Copy out every line that contains "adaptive".

* Start DATASET ROWS *

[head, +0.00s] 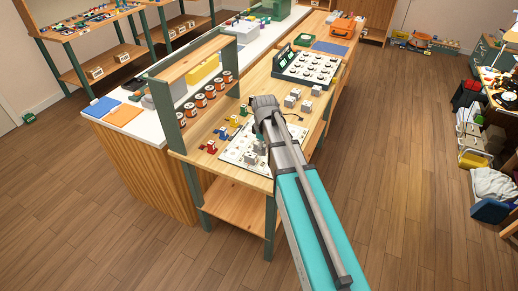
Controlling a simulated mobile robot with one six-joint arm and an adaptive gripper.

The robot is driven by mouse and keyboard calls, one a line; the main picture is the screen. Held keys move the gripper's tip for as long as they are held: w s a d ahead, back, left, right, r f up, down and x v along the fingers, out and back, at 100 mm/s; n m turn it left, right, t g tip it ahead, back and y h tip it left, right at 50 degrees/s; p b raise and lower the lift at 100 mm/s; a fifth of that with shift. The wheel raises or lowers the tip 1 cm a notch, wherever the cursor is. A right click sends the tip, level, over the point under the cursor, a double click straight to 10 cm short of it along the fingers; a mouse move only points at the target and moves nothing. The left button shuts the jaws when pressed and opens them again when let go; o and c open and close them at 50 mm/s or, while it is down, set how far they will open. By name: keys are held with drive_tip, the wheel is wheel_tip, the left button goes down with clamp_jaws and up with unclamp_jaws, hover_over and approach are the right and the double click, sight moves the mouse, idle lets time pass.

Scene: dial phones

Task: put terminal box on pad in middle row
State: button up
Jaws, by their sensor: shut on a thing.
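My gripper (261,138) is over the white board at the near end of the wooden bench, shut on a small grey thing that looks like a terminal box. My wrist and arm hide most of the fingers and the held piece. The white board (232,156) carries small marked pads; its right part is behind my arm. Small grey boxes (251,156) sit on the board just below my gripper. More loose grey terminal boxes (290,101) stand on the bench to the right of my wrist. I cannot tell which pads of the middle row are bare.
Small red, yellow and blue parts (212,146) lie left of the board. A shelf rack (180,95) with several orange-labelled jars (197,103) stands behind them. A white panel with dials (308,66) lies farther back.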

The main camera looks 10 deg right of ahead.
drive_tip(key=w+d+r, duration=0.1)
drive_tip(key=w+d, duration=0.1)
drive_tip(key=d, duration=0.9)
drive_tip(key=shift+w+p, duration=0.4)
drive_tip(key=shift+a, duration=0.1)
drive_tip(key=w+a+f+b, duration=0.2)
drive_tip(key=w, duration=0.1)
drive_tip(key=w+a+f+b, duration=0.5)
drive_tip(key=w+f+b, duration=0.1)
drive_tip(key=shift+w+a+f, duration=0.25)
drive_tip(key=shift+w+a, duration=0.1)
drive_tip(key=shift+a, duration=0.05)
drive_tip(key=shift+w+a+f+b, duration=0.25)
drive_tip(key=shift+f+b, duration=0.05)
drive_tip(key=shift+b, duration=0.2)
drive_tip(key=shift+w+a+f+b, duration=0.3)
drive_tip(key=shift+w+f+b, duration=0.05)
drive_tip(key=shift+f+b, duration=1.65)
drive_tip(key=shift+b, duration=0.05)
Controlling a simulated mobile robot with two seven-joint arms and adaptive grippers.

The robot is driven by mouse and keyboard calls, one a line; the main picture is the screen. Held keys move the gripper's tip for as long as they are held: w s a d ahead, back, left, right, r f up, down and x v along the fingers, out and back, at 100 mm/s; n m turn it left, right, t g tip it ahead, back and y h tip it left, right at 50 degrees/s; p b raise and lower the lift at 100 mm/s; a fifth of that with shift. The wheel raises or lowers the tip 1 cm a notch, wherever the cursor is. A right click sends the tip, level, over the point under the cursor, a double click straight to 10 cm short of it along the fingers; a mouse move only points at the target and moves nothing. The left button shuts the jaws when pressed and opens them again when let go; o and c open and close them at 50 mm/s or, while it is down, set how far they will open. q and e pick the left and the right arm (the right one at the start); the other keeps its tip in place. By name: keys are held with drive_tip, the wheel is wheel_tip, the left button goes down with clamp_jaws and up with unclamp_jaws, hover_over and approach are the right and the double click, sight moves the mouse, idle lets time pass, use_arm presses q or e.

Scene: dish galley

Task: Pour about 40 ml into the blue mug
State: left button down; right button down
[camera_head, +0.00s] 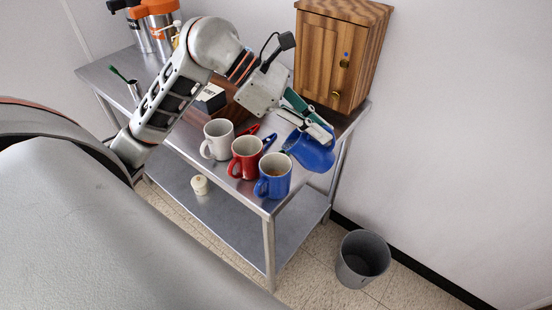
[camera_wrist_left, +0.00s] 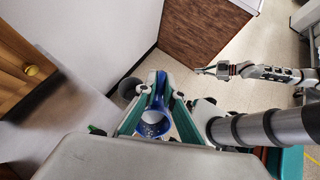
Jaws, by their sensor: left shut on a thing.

* End DATASET ROWS *

*RESULT FOR THIS EXERCISE*
Controlling a simulated mobile robot with one six-joint arm and an adaptive gripper.
Controlling a simulated mobile robot with two seven-joint arms and adaptive grippers.

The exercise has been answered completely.